The Hem of His Garment
"But unto you that fear my name shall the Sun of righteousness arise with healing in his wings," Malachi 4:2
One of the best known miracles of healing that Jesus performed was the occasion when a woman who had suffered from a hemorrhage for twelve years came up behind him and touched the hem of his garment, Matthew 9:20 The woman was, in fact, reaching for the tassels on Jesus' prayer shawl. In Hebrew, these tassels, which are attached to the corners of the prayer shawl, are called tzitzit. Why should she stoop to touch the fringe? Why not his arm, or his feet?

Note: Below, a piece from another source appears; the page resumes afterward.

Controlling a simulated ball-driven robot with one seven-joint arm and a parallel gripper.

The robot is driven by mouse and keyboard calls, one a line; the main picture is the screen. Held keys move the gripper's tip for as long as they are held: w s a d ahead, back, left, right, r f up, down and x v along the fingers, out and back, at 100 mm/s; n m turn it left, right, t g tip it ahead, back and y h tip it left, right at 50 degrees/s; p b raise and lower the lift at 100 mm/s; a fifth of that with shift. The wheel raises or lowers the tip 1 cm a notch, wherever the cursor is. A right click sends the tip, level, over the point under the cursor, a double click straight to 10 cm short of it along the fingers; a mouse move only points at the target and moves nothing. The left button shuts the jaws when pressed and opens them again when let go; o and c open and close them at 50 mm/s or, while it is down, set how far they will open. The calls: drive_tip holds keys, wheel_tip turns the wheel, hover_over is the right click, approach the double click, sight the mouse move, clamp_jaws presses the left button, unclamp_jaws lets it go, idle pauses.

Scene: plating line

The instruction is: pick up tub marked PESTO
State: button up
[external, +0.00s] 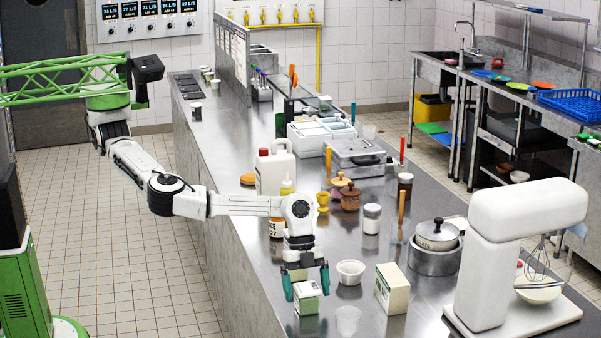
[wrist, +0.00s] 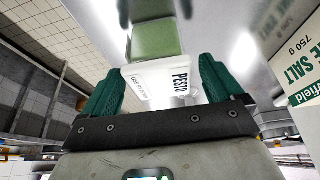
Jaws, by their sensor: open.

As the Atorah was placed over the head, it formed his own tent. WINGS of the garment were formed when the arms were held out. For this reason, the corners of the prayer shawl are often called "wings." During the first century there were several traditions associated with the tzitzit concerning Messiah. One was that these knotted fringes possessed healing powers. Certainly the woman with the issue of blood knew of these traditions, which would explain why she sought to touch the hem (the wings) of Jesus' prayer garment. The same word used in Numbers 15:38 for corner is used in Malachi 4:2 for wings. With this understanding in mind, an ancient Jew under the prayer shawl could be said to be dwelling in the secret place of the Most High and under His wings (Ps. 91:1-4). The lady with the issue knew that if Jesus were the promised Messiah, there would be healing in His wings (fringes). That this was the opinion of many other people is revealed by the crowd who sought his healing powers, "that they might only touch the hem of his garment: and as many as touched were made perfectly whole," Matthew 14:36.
When one realized the significance of this concept to the first-century Hebraic mind, it becomes clear why this woman was instantly healed. She was expressing her faith in Jesus as the Son of Righteousness with healing in His wings and declaring her faith in God's prophetic.